What to work on: Locate the line containing "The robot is" in the data below. Reproduce it and every following line up to the end, exactly as given.
====
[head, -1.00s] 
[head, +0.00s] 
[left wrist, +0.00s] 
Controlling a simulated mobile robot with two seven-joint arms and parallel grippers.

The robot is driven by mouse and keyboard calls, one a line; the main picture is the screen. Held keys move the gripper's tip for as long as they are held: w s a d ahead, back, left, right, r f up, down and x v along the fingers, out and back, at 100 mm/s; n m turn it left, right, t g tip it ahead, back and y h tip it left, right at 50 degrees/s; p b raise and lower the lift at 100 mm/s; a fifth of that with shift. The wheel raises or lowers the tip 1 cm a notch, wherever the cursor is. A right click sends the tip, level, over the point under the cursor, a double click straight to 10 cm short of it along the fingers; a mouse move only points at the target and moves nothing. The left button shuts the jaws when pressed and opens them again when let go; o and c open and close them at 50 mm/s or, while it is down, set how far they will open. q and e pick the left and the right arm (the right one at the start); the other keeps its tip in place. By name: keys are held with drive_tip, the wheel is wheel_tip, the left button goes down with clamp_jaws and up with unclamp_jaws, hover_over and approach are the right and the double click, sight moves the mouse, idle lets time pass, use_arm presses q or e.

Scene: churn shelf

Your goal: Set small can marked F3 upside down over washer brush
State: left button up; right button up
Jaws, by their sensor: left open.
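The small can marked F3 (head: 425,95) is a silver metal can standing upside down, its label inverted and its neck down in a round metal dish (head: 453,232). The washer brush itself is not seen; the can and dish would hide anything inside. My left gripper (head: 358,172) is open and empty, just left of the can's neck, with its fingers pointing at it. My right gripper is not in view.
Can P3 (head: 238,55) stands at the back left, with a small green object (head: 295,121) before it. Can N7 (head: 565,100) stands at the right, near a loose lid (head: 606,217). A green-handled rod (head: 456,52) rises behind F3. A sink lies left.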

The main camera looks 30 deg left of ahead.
====
Response for this exercise:
The robot is driven by mouse and keyboard calls, one a line; the main picture is the screen. Held keys move the gripper's tip for as long as they are held: w s a d ahead, back, left, right, r f up, down and x v along the fingers, out and back, at 100 mm/s; n m turn it left, right, t g tip it ahead, back and y h tip it left, right at 50 degrees/s; p b raise and lower the lift at 100 mm/s; a fifth of that with shift. The wheel raises or lowers the tip 1 cm a notch, wherever the cursor is. A right click sends the tip, level, over the point under the cursor, a double click straight to 10 cm short of it along the fingers; a mouse move only points at the target and moves nothing. The left button shuts the jaws when pressed and opens them again when let go; o and c open and close them at 50 mm/s or, while it is down, set how far they will open. q and e pick the left and the right arm (the right one at the start); the other keeps its tip in place. By name: keys are held with drive_tip, the wheel is wheel_tip, the left button goes down with clamp_jaws and up with unclamp_jaws, hover_over and approach are the right and the double click, sight moves the mouse, idle lets time pass, use_arm presses q or e.

Scene: churn shelf

Your goal: Set small can marked F3 upside down over washer brush
State: left button up; right button up
Jaws, by their sensor: left open.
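The small can marked F3 (head: 425,95) is a silver metal can standing upside down, its label inverted and its neck down in a round metal dish (head: 453,232). The washer brush itself is not seen; the can and dish would hide anything inside. My left gripper (head: 358,172) is open and empty, just left of the can's neck, with its fingers pointing at it. My right gripper is not in view.
Can P3 (head: 238,55) stands at the back left, with a small green object (head: 295,121) before it. Can N7 (head: 565,100) stands at the right, near a loose lid (head: 606,217). A green-handled rod (head: 456,52) rises behind F3. A sink lies left.

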The main camera looks 30 deg left of ahead.

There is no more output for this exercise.